Comment from Uncle Badger
Time: May 29, 2015, 10:32 pm

Yet, predictably, Cameron has already reneged on a promise to scrap the European Convention on ‘human rights’ (for any bastard who isn’t actually British and wants to be left in peace to plot and plan our utter destruction).


Comment from Deborah HH
Time: May 30, 2015, 12:21 am

Gormless. Such a useful word. 😉


Comment from Uncle Al
Time: May 30, 2015, 2:07 am

What’s really interesting is that the OED says, first, this:

gorm, n.
a. An undiscerning person, a fool.

And then, second, this:

gormless, a.
Wanting sense, or discernment.

So: a gorm is a person who is gormless.

Isn’t English wonderful?


Comment from Stark Dickflüßiᵹ
Time: May 30, 2015, 3:44 am

Big takeaway for me?

S~ talks drugs & conspiracies? 24 comments.
S~ talks silly vidja games? 4 comments, two of which are racist (& my fault, to be honest).

So. Hows about them Cniᵹts Templar?


Comment from JuliaM
Time: May 30, 2015, 6:40 am

The UKIP vote actually pushed the usual second placers to third place in a couple of my local election areas…


Comment from Nina
Time: May 31, 2015, 3:02 am

It’ll be interesting for this Yank to see how things shake down in the next year or so.
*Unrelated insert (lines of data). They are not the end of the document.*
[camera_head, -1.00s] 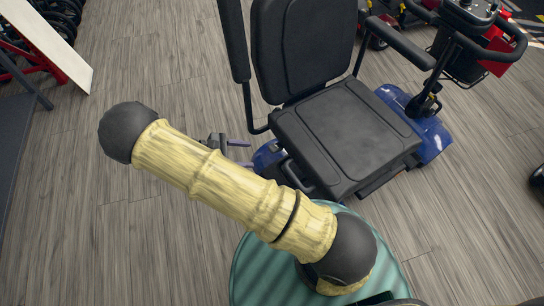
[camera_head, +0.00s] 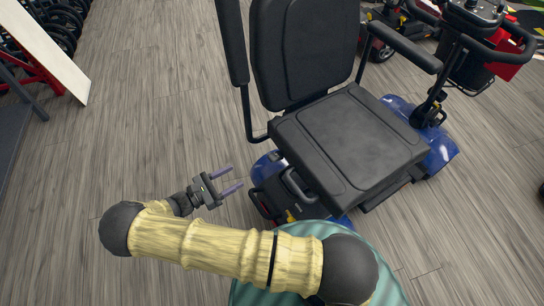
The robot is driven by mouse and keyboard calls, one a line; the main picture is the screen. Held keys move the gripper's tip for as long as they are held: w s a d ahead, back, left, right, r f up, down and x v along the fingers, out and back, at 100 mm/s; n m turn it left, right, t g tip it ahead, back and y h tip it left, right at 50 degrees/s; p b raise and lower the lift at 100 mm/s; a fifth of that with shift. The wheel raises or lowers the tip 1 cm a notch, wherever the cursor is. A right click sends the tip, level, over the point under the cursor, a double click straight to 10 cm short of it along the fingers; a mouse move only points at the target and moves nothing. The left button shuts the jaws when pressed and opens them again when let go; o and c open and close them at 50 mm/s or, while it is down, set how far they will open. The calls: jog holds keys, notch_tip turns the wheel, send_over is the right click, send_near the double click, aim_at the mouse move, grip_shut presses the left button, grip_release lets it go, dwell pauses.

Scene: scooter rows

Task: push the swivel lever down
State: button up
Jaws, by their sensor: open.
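A blue mobility scooter with a black padded seat (camera_head: 348,140) stands in front of me. A black curved bar (camera_head: 297,187) sticks out low at the seat's near left side; I cannot tell for sure whether it is the swivel lever. My gripper (camera_head: 236,176) is open and empty, left of the seat, its two purple fingers pointing right toward the scooter's side. A gap of floor shows between the fingertips and the scooter in this view. My yellow arm crosses the bottom of the view.
The scooter's left armrest (camera_head: 232,42) rises beside the backrest (camera_head: 303,48). A red scooter (camera_head: 497,62) stands behind at the upper right. A white board (camera_head: 42,45) leans at the upper left. The wooden floor at left is clear.

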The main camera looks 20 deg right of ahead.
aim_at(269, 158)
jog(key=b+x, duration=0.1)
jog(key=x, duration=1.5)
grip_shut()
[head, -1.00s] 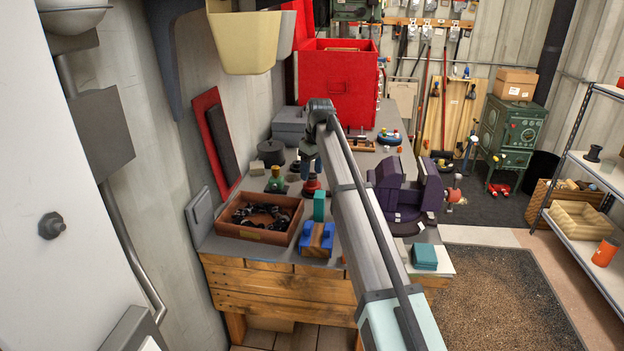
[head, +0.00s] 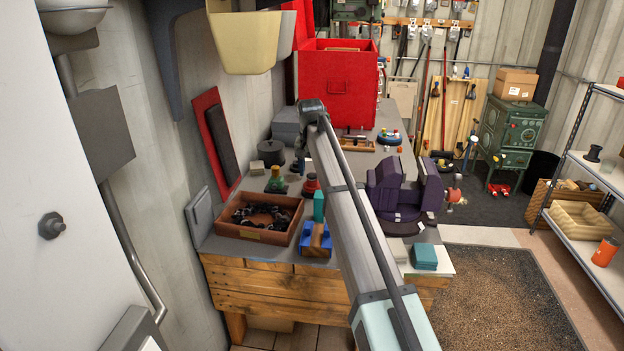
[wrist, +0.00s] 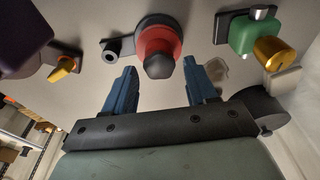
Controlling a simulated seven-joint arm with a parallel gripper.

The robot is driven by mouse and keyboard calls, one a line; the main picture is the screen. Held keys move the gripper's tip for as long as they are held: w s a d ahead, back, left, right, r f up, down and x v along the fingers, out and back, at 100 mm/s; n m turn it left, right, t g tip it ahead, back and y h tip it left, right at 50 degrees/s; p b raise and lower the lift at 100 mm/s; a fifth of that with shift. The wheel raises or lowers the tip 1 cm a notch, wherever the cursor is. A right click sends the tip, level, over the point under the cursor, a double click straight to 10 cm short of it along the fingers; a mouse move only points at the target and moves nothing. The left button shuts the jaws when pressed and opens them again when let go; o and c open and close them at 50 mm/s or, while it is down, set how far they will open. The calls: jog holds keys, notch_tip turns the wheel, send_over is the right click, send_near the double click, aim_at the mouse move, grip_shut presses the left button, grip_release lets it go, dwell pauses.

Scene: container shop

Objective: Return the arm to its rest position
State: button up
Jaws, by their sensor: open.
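In the wrist view my gripper (wrist: 163,92) is open, with its two blue fingers apart and nothing held between them. A red round piece with a dark knob (wrist: 158,48) shows just beyond the fingertips, and I see no contact with it. In the head view my arm reaches over the workbench (head: 225,244). Its far end is above the bench behind the wooden tray, and the fingers are mostly hidden there. The red piece (head: 310,186) stands on the bench close to the left of the arm.
An open wooden tray (head: 262,236) of dark parts and a blue block with wood (head: 315,240) lie left of the arm. A purple vise (head: 398,195) stands right of it. A red box (head: 338,85) is behind. A green piece with a gold knob (wrist: 252,40) is near the gripper.

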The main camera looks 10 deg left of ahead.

Comment from Some Vegetable
Time: May 31, 2015, 5:52 pm

I am interested that first Australia, and now the UK have shifted rightward. I (believe that I) understand though, that the UK election result stems from the crazy Scots acting like teenagers who want Daddy to keep the bills while insisting that they really are independent, and have a wild party (yeah, it’s a bad pun, but it’ll do) to prove it. When the thrill of having an SNP wears off in an election cycle or two, they will scurry back to the hand that promises to feed them -Labour.

Thus, as a Yank, I want to hope that the shift towards conservatism by our cousins means something for the U.S. but I can’t bring myself to believe it. I am resigned to a Clinton win. I had never heard of this guy Mallory who Drudge keeps mentioning recently. He is purely an ABC candidate (Anybody But Clinton) and I don’t think he can beat the machine. My Dem friends who are all professor types still blindly support her and aren’t even aware of the Financial Foundation Scandal. Benghazi is merely a Republican political attack, not a terrorist one. To them, who she is is more important than what she might or might not do. Still, I thought I might have a glimmer of hope last evening when, over drinks, one of them proposed to tell a Hillary joke:

“Hillary says she won’t get gray hair in the White House because she’s already been dyeing her hair for years.”

We are so doomed.


Comment from mojo
Time: June 1, 2015, 6:21 am

I think UKIP is going places, at the expense of Tories. Especially if Cameron keeps up his usuals.


Comment from MikeW
Time: June 1, 2015, 7:00 pm

Oh… Oh… Oh-h-h, Sweet Mystery of Life, at last I’ve foun-n-nd you-u-u!